Pour
son premier roman, Haskell
évoque l’Amérique telle qu’on la mythifie :
la route, les stations essences, les rencontres
incongrues, la fuite vers l’Ouest, la perte
d’identité…dès les premières lignes, c’est
l’esprit des films de Lynch, de Huston, de tous
ces réalisateurs adeptes de « roads movies »
qui entre en scène, et on pense enfin,
obligatoirement, au magnifique Sur
la Route de Jack Kerouac.
C’est
un Jack, justement, qui sort d’une station
d’essence et constate que sa femme Anne et sa
voiture ont disparu. Le récit démarre là, de la
manière la plus concrète, pour ensuite se
disperser, se perdre et partir dans tous les
sens…jusqu’à ne plus en avoir. Car la force
d’American
Purgatorio réside évidemment (sinon, ce serait
un roman déjà-vu et affreusement quelconque) dans
le récit intérieur du héros parti à la recherche
de sa femme à travers des Etats-(dés)Unis
étranges, presque surréalistes et peuplés
de citoyens bizarres. Ce livre est quasiment un
monologue métaphysique, la longue descente aux
Enfers d’un homme, qui perd sa femme et se perd
ensuite.
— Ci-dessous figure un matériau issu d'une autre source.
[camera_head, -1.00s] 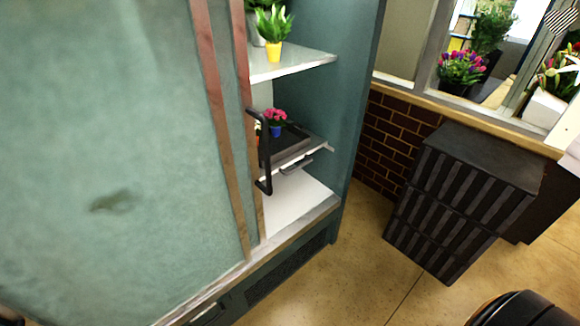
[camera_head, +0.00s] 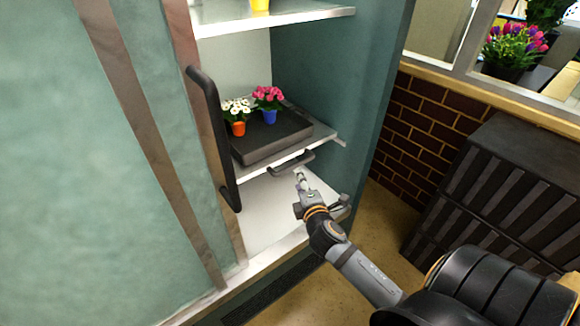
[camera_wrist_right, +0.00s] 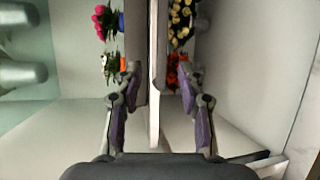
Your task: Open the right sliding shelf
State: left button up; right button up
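The sliding shelf (camera_head: 318,148) is a white panel in the open right part of the green cabinet, with a dark bar handle (camera_head: 293,163) on its front edge. A dark tray (camera_head: 265,141) lies on it, bearing a white-flowered orange pot (camera_head: 238,120) and a pink-flowered blue pot (camera_head: 269,106). My right gripper (camera_head: 301,180) is just in front of and below the handle. In the right wrist view the fingers (camera_wrist_right: 158,78) are spread, with the shelf's edge (camera_wrist_right: 154,120) seen between them. Contact with the handle cannot be told. My left gripper is out of view.
A green door with a long dark vertical handle (camera_head: 215,138) stands left of the opening. A lower white shelf (camera_head: 262,210) lies beneath. Black crates (camera_head: 498,195) stand at the right by the brick wall (camera_head: 420,125).

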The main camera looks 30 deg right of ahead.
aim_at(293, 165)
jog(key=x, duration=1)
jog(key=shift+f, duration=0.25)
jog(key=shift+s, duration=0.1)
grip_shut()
Tout au long du récit, composé de sept
blocs bien distincts, dont chaque titre repend en
latin un péché capital, le héros confronte son désespoir
dans sa quête improbable de l’être aimé, à son
inappétence à rester égal à lui-même. « Un
seul être vous manque, et tout est dépeuplé »
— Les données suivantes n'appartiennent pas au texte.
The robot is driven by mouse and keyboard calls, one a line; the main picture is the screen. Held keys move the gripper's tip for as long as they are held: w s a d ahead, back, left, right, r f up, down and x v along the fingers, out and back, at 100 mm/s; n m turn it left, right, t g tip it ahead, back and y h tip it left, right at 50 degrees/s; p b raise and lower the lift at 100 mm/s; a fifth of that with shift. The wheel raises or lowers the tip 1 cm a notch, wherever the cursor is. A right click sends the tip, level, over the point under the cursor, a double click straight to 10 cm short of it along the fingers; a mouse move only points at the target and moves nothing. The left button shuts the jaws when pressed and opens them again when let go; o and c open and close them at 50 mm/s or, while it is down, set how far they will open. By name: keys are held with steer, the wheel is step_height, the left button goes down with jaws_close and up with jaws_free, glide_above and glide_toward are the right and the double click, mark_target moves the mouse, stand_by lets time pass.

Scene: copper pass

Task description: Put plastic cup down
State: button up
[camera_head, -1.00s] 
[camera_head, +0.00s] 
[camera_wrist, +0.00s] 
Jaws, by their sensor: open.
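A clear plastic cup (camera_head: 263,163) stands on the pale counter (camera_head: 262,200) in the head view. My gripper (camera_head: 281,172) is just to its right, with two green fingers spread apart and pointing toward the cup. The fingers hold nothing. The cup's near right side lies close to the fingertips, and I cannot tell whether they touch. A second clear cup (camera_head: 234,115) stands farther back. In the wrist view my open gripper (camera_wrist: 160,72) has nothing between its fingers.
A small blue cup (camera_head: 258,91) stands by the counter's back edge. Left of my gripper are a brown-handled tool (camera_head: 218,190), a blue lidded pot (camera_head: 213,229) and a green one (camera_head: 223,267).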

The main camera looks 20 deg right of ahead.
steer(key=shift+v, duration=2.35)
pourrait être l’adage qui colle à Jack : il
poursuit son voyage bardé de souvenirs qu’il
ressasse encore et toujours, jusqu’à ce qu’ils
se superposent aux faits qui se passent sur
l’instant. Dès lors, le récit s’opacifie.
Qu’est-ce qui existe présentement ou qui fut
quand il était avec Anne ? Où est
l’imaginaire ? Le vécu ? Le fantasme ?
John
Haskell se garde bien de distinguer cet enchevêtrement
de pensées, et rend donc la quête de Jack souvent
nébuleuse, onirique, presque surréaliste. On peut
évidemment rester complètement en dehors de ce
road-book doux et inquiétant, au style détaché,
à la fois très près des sentiments du héros et
extrêmement clinique dans la description des événements.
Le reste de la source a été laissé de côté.